A few days ago I happened to find a copy of something I said in July of 1983 to the very small group of people who would form the initial membership of the parish. That date was just a month before the establishment of Our Lady of the Atonement as a parish. Ours would be the first parish to be established through the Pastoral Provision of Pope John Paul II, and although unknown at that time, laying the foundation for the present-day Ordinariates. Many who had been journeying with us had left us just a few months before this. They got cold feet. They had second thoughts. Whereas there had been about fifty of us, we were down to eighteen people, counting the children. We had come together from a variety of Episcopal parishes, and we had left the beautiful places where we had worshipped, where we had been married, where our children had been baptized, and from which our beloved dead had been commended to God. We were tired and discouraged, and there was a need to enhearten the few who remained in our little group. This is a portion of what I said:
"We're almost home. We're coming with very little. We have no church building of our own - in fact, we have very few possessions. It's a daily reminder that we are the Church. The Church is made up of people, not buildings and things. We should be careful that we do not build a false pride out of our humble situation, but we really do identify with St. Paul when he wrote, 'God forbid that I should glory, save in the cross of our Lord Jesus Christ.' I believe we have an exciting future ahead of us, and we'll grow in numbers and we'll have more in the years ahead. But the lesson we learn at this point in our history is the most important - that whatever our future holds, we must never glory in anything save in the cross of Jesus Christ, in the atoning work which He accomplished upon that cross."

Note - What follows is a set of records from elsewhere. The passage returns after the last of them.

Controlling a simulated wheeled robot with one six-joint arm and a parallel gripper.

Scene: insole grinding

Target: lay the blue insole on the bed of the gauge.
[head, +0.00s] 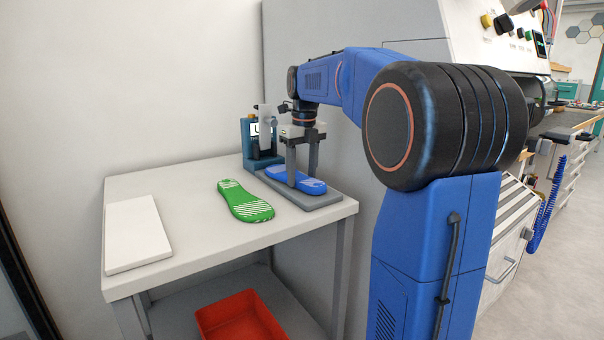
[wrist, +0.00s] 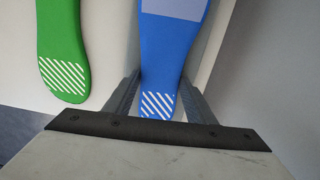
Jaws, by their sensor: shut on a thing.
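The blue insole (head: 290,178) is over the grey bed (head: 318,201) of the gauge (head: 251,140), at the right end of the table. In the head view it looks level and very close to the bed; I cannot tell if it touches. My gripper (head: 302,180) points down and is shut on the insole across its width. In the wrist view the blue insole (wrist: 172,50) runs away from between my fingers (wrist: 165,100), its striped end nearest me. Part of the insole is hidden behind the fingers in the head view.
A green insole (head: 245,202) lies on the table (head: 200,235) left of the gauge; it shows in the wrist view (wrist: 62,45). A white slab (head: 137,232) lies at the table's left. A red bin (head: 240,317) stands below. A large grey machine (head: 340,30) stands behind my arm.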

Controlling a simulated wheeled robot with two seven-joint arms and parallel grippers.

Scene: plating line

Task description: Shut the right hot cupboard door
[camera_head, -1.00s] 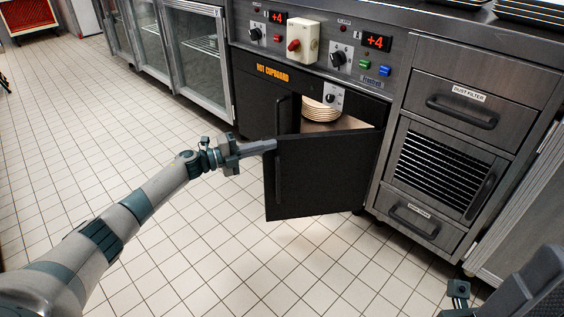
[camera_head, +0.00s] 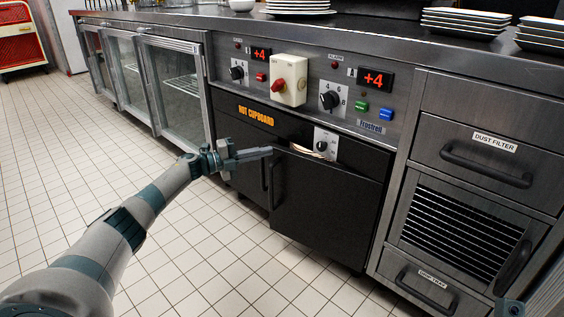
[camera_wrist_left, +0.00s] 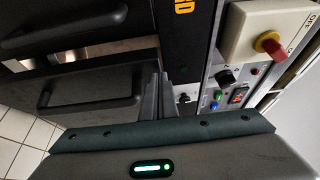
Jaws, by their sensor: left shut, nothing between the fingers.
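The right hot cupboard door (camera_head: 325,212) is a black panel with a vertical handle near its left edge. It stands slightly ajar; a narrow gap along its top shows a little of the plates (camera_head: 305,153) inside. My left gripper (camera_head: 270,152) is shut and empty, its fingertips at the door's upper left corner. I cannot tell whether they touch it. In the left wrist view the fingers (camera_wrist_left: 158,100) point at the dark cupboard front, beside a black handle (camera_wrist_left: 90,90). My right gripper is not clearly in view; only a small dark piece shows at the lower right edge.
The left cupboard door (camera_head: 240,150) is closed. Above are a control panel with a red knob (camera_head: 277,86) and dials. A drawer unit with a dust filter drawer (camera_head: 487,150) stands right. Glass-door fridges (camera_head: 175,85) stand left. The tiled floor (camera_head: 190,260) is clear.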

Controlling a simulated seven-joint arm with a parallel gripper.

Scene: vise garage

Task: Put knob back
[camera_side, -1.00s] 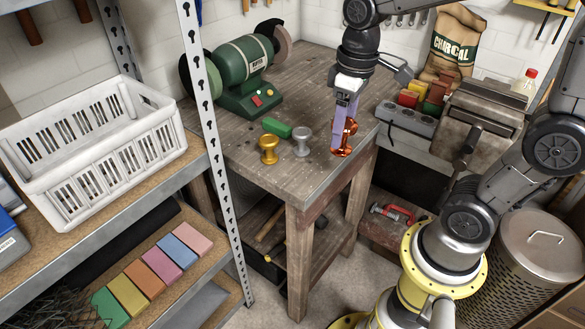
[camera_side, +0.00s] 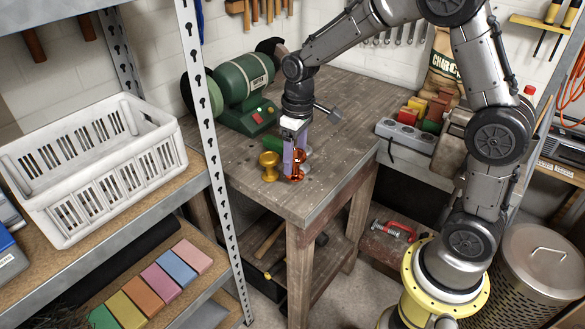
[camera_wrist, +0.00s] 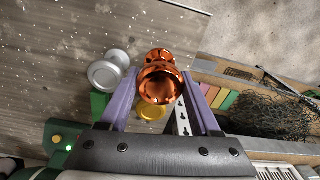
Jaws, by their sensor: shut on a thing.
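My gripper (camera_side: 294,160) has purple fingers and is shut on a shiny copper knob (camera_side: 297,172), over the front part of the wooden workbench (camera_side: 320,190). The copper knob also shows between the fingers in the wrist view (camera_wrist: 160,83). I cannot tell whether its lower end touches the bench. A gold knob (camera_side: 269,166) stands on the bench just left of it. A silver knob (camera_wrist: 108,69) is mostly hidden behind my gripper in the side view. In the wrist view the gold knob (camera_wrist: 150,112) is partly covered by the copper one.
A metal shelf post (camera_side: 202,110) and white crate (camera_side: 90,165) are at left. A power strip (camera_side: 405,135) and vise are at right.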

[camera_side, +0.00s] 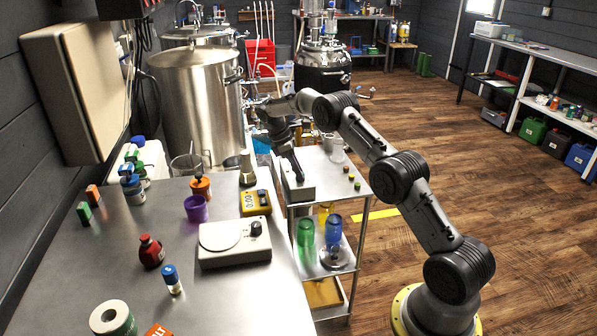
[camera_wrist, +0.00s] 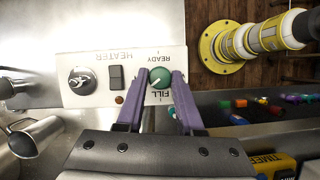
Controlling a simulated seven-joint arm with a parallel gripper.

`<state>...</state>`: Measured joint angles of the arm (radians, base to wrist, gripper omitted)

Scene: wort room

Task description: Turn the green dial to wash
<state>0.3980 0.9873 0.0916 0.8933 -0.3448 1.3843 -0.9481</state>
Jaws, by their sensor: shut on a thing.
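The green dial (camera_wrist: 160,78) sits at the right end of a white control panel (camera_wrist: 92,70) in the wrist view. My gripper (camera_wrist: 162,75) has its two purple fingers on either side of the dial, shut on it. The dial's white pointer mark slants toward the lower left in this view. In the side view my gripper (camera_side: 298,176) reaches down to the white control box (camera_side: 300,190) on the steel cart. The dial is hidden there.
The panel also carries a silver knob (camera_wrist: 82,80) and a dark switch (camera_wrist: 115,77) beside HEATER. Large steel tanks (camera_side: 197,105) stand behind.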

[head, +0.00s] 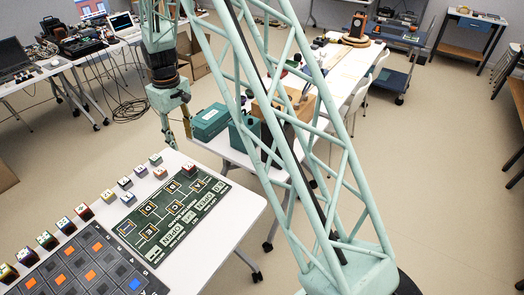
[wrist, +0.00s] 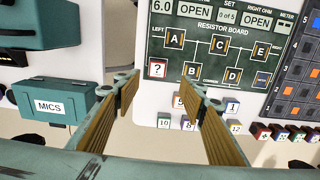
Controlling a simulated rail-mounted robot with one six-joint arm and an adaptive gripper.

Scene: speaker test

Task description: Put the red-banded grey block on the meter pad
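A red-sided block with a pale top marked "?" (wrist: 158,69) stands at the left end of the green resistor board (wrist: 210,72). The head view also shows this block (head: 189,171). The meter pad (wrist: 285,22) is at the board's upper right in the wrist view, under a METER label. My gripper (wrist: 162,88) is open and empty, with its fingers apart. Its fingertips appear just short of the "?" block in the wrist view, and the gap between them is in line with it.
Several numbered blocks, including one marked 10 (wrist: 164,120) and one marked 1 (wrist: 232,107), stand along the board's edge. A dark grid board (head: 85,265) lies beside the resistor board. A green MICS case (wrist: 55,104) is on the left. Bare white table (head: 225,225) borders the board.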

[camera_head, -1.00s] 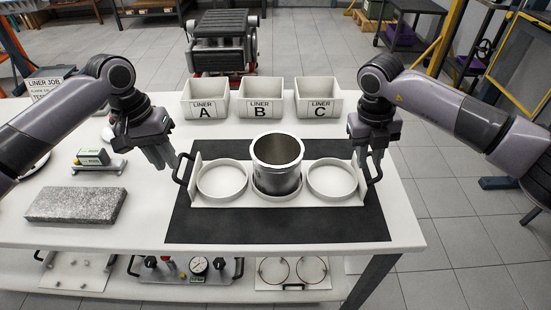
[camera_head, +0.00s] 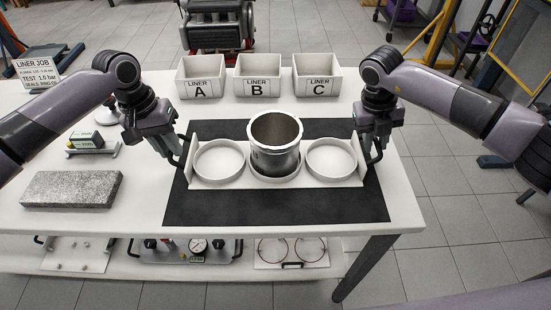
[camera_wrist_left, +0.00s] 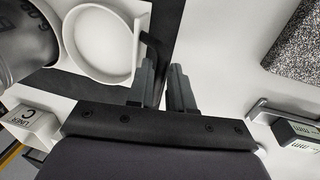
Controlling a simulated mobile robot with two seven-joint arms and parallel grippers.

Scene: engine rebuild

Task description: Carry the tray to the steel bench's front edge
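The white tray (camera_head: 211,182) lies on a black mat, with two round recesses showing and a steel cylinder liner (camera_head: 275,145) upright in the middle one. It has a black handle at each end. My left gripper (camera_head: 174,150) is at the left handle (camera_head: 184,152). In the left wrist view, its fingers (camera_wrist_left: 165,84) are apart, with the handle (camera_wrist_left: 154,47) beside the left fingertip; nothing is clearly gripped. My right gripper (camera_head: 371,148) is at the right handle (camera_head: 378,152), its fingers apparently apart; their contact with the handle is unclear.
The black mat (camera_head: 275,208) reaches nearly to the front edge of the white bench top (camera_head: 130,222). Bins A (camera_head: 201,75), B (camera_head: 258,75) and C (camera_head: 317,75) stand behind the tray. A granite block (camera_head: 72,189) lies left. A lower shelf holds a gauge fixture (camera_head: 197,246).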

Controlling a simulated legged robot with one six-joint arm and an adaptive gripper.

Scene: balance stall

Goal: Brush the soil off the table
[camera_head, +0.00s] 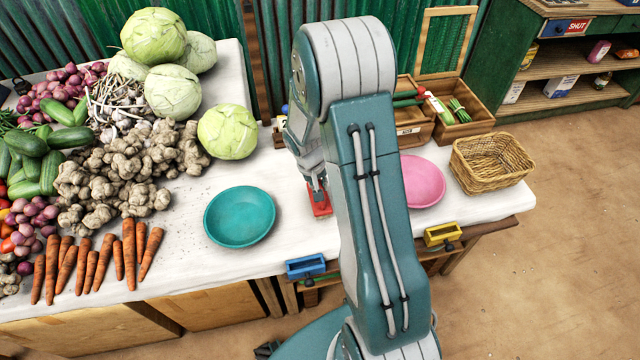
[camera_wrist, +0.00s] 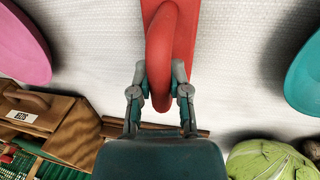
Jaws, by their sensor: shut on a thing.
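My gripper (camera_head: 318,184) is shut on a red tool with a flat back and a raised curved handle. The tool (camera_head: 321,205) is down at the white tabletop (camera_head: 290,225), between the teal dish and the pink dish; I cannot tell whether it touches. In the wrist view the fingers (camera_wrist: 160,88) close on the handle of the red tool (camera_wrist: 187,28). Its underside is hidden. A few small dark specks (camera_head: 187,222), perhaps soil, show faintly left of the teal dish. My arm hides part of the table's middle.
The teal dish (camera_head: 240,217) lies left of the tool and the pink dish (camera_head: 424,181) right. A wicker basket (camera_head: 492,163) stands at the right end. Vegetables, including carrots (camera_head: 128,255) and a cabbage (camera_head: 228,132), fill the left. Wooden boxes (camera_head: 412,128) stand behind.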

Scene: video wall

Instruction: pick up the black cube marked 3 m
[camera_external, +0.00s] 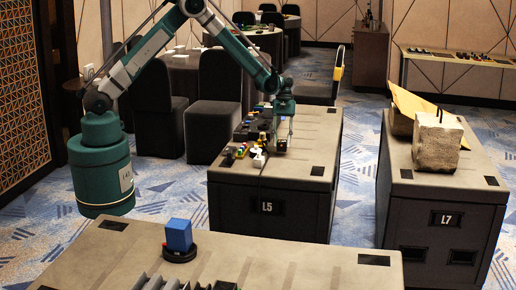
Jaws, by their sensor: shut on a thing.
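My gripper (283,137) is low over the right part of the table marked L5 (312,160), pointing down. It is shut on a small dark thing at its fingertips. The thing is too small here to read any mark, so I cannot tell whether it is the black cube marked 3 m. I also cannot tell whether it touches the tabletop. Several small coloured and dark pieces (242,150) lie to the left of my gripper on the same table. A white piece (258,160) lies just left of and below it.
In front, a nearer table (320,272) bears a blue block (179,235) on a round black base. To the right, the table marked L7 (455,188) bears a grey stone-like block (437,143) and a tan board (405,103). Dark chairs (214,105) stand behind.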

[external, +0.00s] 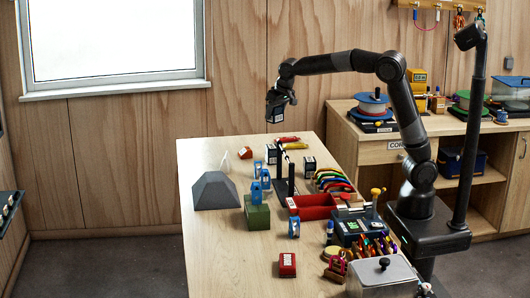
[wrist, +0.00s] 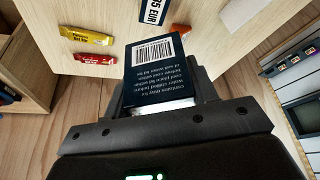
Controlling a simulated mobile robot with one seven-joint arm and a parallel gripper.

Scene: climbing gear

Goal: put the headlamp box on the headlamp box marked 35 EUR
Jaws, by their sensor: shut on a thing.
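My gripper (external: 280,95) is raised above the far end of the table and shut on a dark blue headlamp box (external: 275,110). In the wrist view, the held headlamp box (wrist: 158,75) shows a barcode and white print between the jaws. Beyond it, at the top edge, is another dark box with a white label reading 35 EUR (wrist: 155,12), partly cut off. This seems to be the dark box (external: 271,154) standing on the table below my gripper. The held box is apart from it, higher up.
Yellow and red bars (wrist: 88,36) lie beside the marked box. Another dark box (external: 308,167), a black stand (external: 287,185) and an orange box (external: 246,152) are nearby. A grey faceted block (external: 215,192) is at left. Bare table (external: 215,250) lies at front left.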

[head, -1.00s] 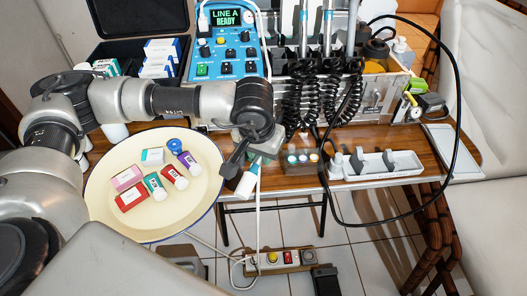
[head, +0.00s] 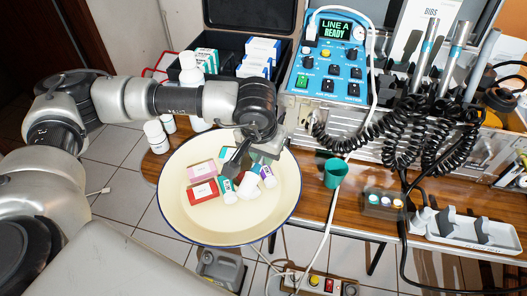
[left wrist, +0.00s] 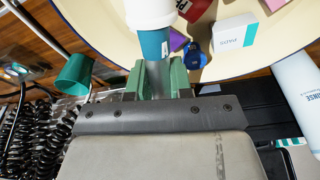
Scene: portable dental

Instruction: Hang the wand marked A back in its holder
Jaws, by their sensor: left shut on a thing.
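My left gripper (head: 240,162) is over the cream round tray (head: 186,225). In the left wrist view its green jaws (left wrist: 160,78) are shut on a slim piece with a grey barrel, a teal band and a white end (left wrist: 155,44). In the head view its white end (head: 249,184) hangs tilted over the tray. My right gripper is out of view.
The tray holds small boxes and bottles, including a red box (head: 202,193). A green cup (head: 335,172) stands right of the tray. The blue control box (head: 325,75) reads LINE A READY. A white cable and black coiled hoses hang nearby. A white rack (head: 470,232) lies front right.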

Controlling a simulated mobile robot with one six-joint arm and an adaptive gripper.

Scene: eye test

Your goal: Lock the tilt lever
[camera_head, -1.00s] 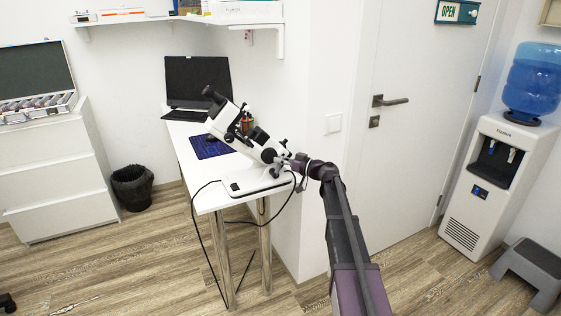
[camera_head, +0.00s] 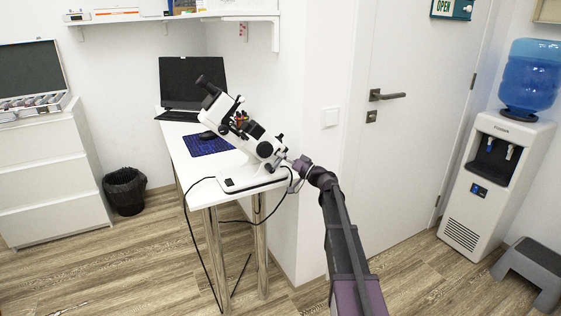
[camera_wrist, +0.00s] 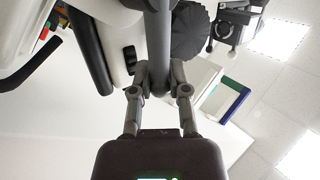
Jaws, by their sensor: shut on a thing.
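A white and black microscope (camera_head: 236,122) stands on the near end of a white desk (camera_head: 202,196), its tube leaning with the eyepieces up and left. My gripper (camera_head: 296,167) is at the right side of the microscope, by its lower joint; the lever is too small to make out there. In the wrist view my gripper (camera_wrist: 159,82) is shut on a grey bar, which looks like the tilt lever (camera_wrist: 158,35). Whether the lever is locked cannot be told. A black round knob (camera_wrist: 190,32) is just right of the bar.
A dark laptop (camera_head: 192,83) and a blue mat (camera_head: 207,145) are farther back on the desk. A black cable (camera_head: 190,225) hangs off the near edge. The wall corner and white door (camera_head: 420,130) are close on the right. Open floor lies in front.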

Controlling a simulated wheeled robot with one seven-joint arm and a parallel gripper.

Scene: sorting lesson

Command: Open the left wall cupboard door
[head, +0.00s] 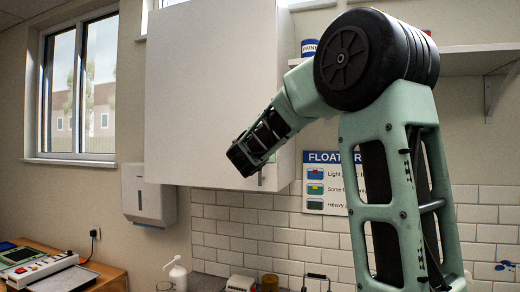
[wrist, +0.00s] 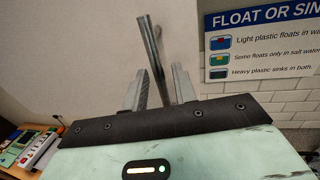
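The white wall cupboard door (head: 205,95) hangs beside the window and looks closed in the head view. Its metal bar handle (wrist: 150,45) stands upright in the wrist view; in the head view only a short lower piece (head: 261,179) shows below my gripper. My gripper (head: 241,160) is in front of the door's lower right part. In the wrist view its two fingers (wrist: 158,82) are apart, one on each side of the handle's lower end. I see a gap on both sides and cannot tell whether either finger touches the bar.
A float-or-sink poster (head: 326,180) hangs on the tiled wall to the right of the cupboard. An open shelf (head: 460,60) is at the upper right. A paper towel dispenser (head: 149,195) is mounted below left of the door. A soap bottle (head: 178,275) stands beneath.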

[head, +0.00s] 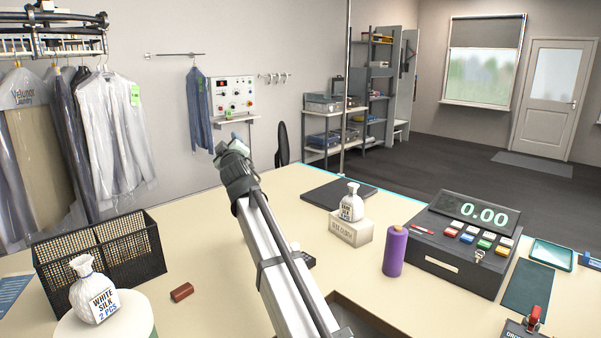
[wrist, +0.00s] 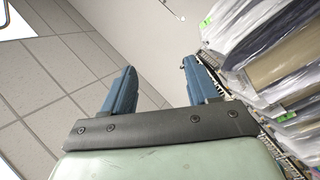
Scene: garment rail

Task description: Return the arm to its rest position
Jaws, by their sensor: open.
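My arm reaches up from the lower middle of the head view, over the counter. My gripper shows in the wrist view (wrist: 160,88) with two blue fingers set well apart and nothing between them. In the head view the arm's far end is small and points away toward the back wall, and its fingers are hard to make out. The wrist view looks up at ceiling tiles and wall, with the bagged garments (wrist: 265,60) to the right of the fingers. No contact with anything shows.
Bagged clothes (head: 112,125) hang at left. The counter (head: 205,285) holds a black mesh basket (head: 105,262), a white silk sack (head: 92,292), a purple spool (head: 395,251), a small sack (head: 351,205) on a block and a cash register (head: 460,245). A dark opening lies beside my arm.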

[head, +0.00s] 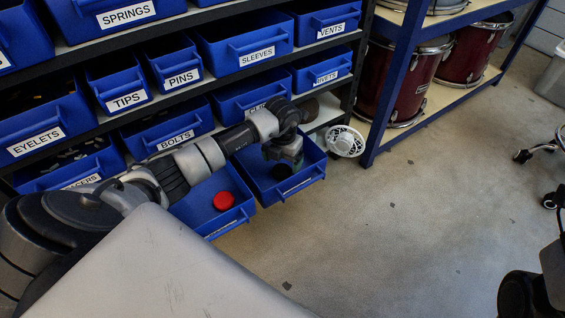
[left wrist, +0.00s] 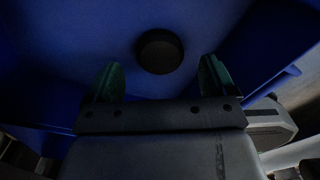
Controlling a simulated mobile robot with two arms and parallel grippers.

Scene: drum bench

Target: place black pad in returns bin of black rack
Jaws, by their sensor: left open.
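The black pad (left wrist: 160,51) is a dark round disc on the blue bin floor in the left wrist view. It lies ahead of and between my fingertips, with no visible contact. My left gripper (left wrist: 160,80) is open, with green-tipped fingers apart. In the head view my left gripper (head: 290,162) points down into a blue bin (head: 312,172) in the bottom row of the black rack (head: 357,65). The gripper partly covers that bin, and its label is unreadable here. My right gripper is not in view.
The neighbouring bottom bin (head: 187,211) holds a red round object (head: 223,201). Labelled blue bins fill the shelves above. A white fan-like object (head: 346,141) stands right of the bins. A blue-framed shelf (head: 390,85) holds red drums. The floor (head: 420,230) in front is mostly clear.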

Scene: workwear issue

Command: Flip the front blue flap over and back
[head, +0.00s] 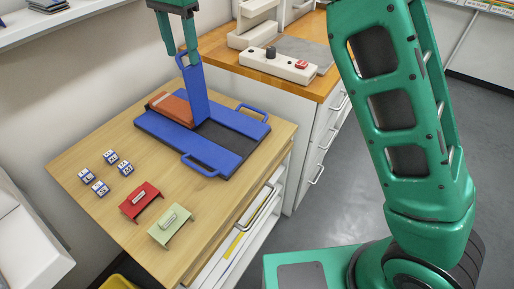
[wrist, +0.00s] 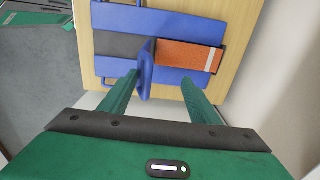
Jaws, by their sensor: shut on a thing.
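The folding board (head: 158,133) lies on the wooden table, dark with blue panels. One blue flap (head: 190,90) stands upright from it, its handle end at the top. My gripper (head: 180,50) is at the top of this flap, shut on its handle end. In the wrist view the raised flap (wrist: 147,65) shows nearly edge-on, between the fingers of my gripper (wrist: 146,82). An orange folded cloth (head: 172,107) with a pale stripe lies on the board to the left of the raised flap.
A red stand (head: 141,201) and a pale green stand (head: 171,224) sit at the table's front. Several small white and blue blocks (head: 111,157) lie left of them. A white machine (head: 277,65) stands on the wooden counter behind.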

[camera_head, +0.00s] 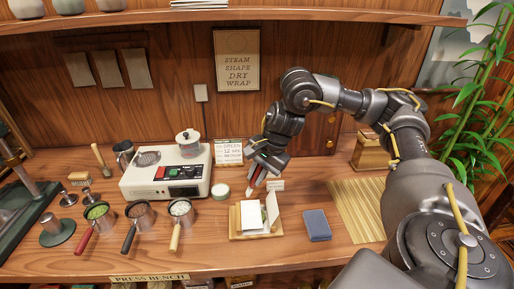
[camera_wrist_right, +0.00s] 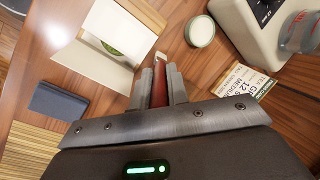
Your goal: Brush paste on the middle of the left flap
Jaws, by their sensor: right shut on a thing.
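My right gripper (camera_head: 257,172) is shut on a brush (camera_wrist_right: 159,88) with a red handle and a pale tip. The brush points down, its tip close to the back left of the white wrapper (camera_head: 251,217); I cannot tell whether it touches. The wrapper lies open on a wooden stand (camera_head: 236,232), with one pale flap standing up on the right. In the right wrist view a green tea cake (camera_wrist_right: 112,47) shows partly inside the paper. Which paper edge is the left flap is hard to tell. My left gripper is not in view.
Small cards stand behind the wrapper.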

A lot has happened in the more than thirty years since I spoke those words to our little congregation. Indeed, our parish has grown beyond anything we could have imagined. We have a large and beautiful church. We have a magnificent school. The Catholic witness and the influence of the parish goes far beyond the borders of the archdiocese. The numbers of our people and the size of our facilities all continue to increase at an amazing pace. But those are not the things in which we glory. I believe it is all happening because we have lived and witnessed in accordance with the words of St. Paul: "God forbid that I should glory, save in the cross of our Lord Jesus Christ."